>> Begin

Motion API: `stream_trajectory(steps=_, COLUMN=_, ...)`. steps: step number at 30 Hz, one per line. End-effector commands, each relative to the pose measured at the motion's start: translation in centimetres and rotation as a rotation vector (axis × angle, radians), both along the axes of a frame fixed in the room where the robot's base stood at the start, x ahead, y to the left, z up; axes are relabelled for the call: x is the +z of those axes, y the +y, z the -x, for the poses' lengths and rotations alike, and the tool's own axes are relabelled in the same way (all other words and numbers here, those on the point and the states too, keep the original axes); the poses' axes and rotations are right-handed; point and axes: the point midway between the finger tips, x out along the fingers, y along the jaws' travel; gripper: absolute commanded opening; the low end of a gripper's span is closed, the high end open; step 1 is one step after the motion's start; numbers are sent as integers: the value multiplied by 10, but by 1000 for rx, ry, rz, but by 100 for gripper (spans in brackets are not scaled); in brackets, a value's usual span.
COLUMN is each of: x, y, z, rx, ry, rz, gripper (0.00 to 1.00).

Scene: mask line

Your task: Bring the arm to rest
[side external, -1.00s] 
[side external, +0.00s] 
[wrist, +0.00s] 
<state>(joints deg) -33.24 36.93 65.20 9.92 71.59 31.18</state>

>> End

TO DO:
Return the lines above, from the one containing "Scene: mask line" to the end, exactly as they stand.

EXERCISE RESPONSE:
Scene: mask line

Your task: Bring the arm to rest
[side external, -1.00s] 
[side external, +0.00s] 
[wrist, +0.00s] 
<state>(joints deg) -33.24 36.93 65.20 9.92 71.59 31.18</state>

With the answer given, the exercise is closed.